Perspective
John Onyenaychi has stabbed a police officer and a PCSO in London. Like another would-be cop killer, Kes Nattriss, Onyenaychi had been released early from prison and gone onto breach his parole. Like Kes Nattriss, he was due to be returned to prison when he found himself bumping into the officers engaged on another matter. Like Kes Nattriss, he was recognised by the officers, and he then slashed the PC across the throat when he tried to arrest him. Like Kes Nattriss, he will probably now serve the sort of sentence he should have served to start with.
The Conservatives 2010 manifesto promised to ‘rebuild confidence in the criminal justice system so that people know it is on the side of victims and working for law-abiding people not criminals'. But under the Coalition's latest plans, new sentencing guidelines promote fewer prison sentences for violent offences and greater use of the sort of community orders that the likes of Nattriss and Onyenaychi will not blink at before breaching. More and more convicted recidivist robbers and thugs will be released early, and parole restrictions or community orders won't stop them reoffending because they've had to commit two dozen offences to even get sent to prison to start with.

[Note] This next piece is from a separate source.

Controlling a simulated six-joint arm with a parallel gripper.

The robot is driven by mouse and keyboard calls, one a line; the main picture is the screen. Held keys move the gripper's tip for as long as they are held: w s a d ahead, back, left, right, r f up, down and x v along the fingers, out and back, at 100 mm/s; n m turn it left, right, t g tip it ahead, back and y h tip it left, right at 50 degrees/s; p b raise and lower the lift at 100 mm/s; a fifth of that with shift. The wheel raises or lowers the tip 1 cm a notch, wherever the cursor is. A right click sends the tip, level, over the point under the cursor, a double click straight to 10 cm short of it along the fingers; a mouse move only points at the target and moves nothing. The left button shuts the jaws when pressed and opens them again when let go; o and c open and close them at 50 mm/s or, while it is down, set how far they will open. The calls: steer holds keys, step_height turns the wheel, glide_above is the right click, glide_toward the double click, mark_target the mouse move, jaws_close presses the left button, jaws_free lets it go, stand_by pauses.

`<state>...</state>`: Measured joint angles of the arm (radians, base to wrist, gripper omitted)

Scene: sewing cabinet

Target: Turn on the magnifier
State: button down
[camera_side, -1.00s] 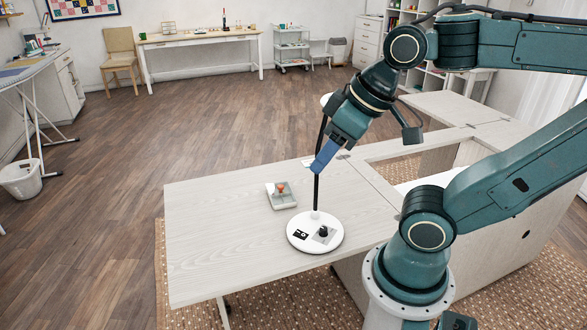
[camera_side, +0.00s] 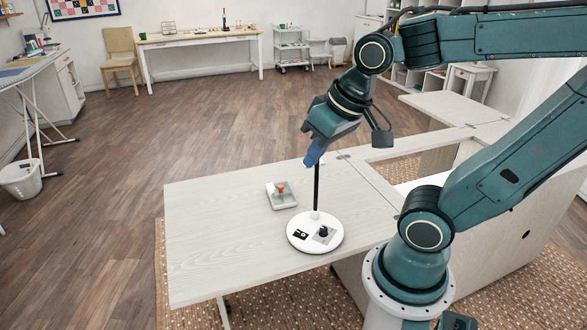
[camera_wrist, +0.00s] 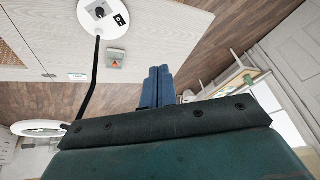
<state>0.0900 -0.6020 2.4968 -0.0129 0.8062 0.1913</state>
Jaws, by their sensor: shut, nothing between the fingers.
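The magnifier's round white base (camera_side: 300,243) stands on the pale table leaf, with a black knob (camera_side: 323,231) and a small black rocker panel (camera_side: 300,235) on top. Its thin black stem (camera_side: 317,185) rises from the base, and its upper part is hidden behind my gripper in the side view. In the wrist view the base (camera_wrist: 86,21) is at the top and the white ring head (camera_wrist: 38,128) is at the lower left. My gripper (camera_side: 313,156), with blue fingers, is shut and empty, above the table and well above the base. The fingers also show in the wrist view (camera_wrist: 158,72).
A small tray (camera_side: 281,203) with an orange-topped item lies on the leaf behind the base. The leaf (camera_side: 215,245) is clear to the left. The cabinet's open well lies to the right, with my arm in front of it.

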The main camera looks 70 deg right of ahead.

Why isn't the Met Commissioner jumping up and down, pointing the finger at the criminal justice system and demanding to know how he can be expected to protect the public when his officers are spending days, weeks and months locking up the same people for the same crimes, time and again.
And finally spare a thought for the stabbed PCSO, who went hands-on to arrest this man armed to the teeth with a pen and a book of penalty tickets.
Is there any perspective from which this state of affairs is not utterly, totally and completely barmy?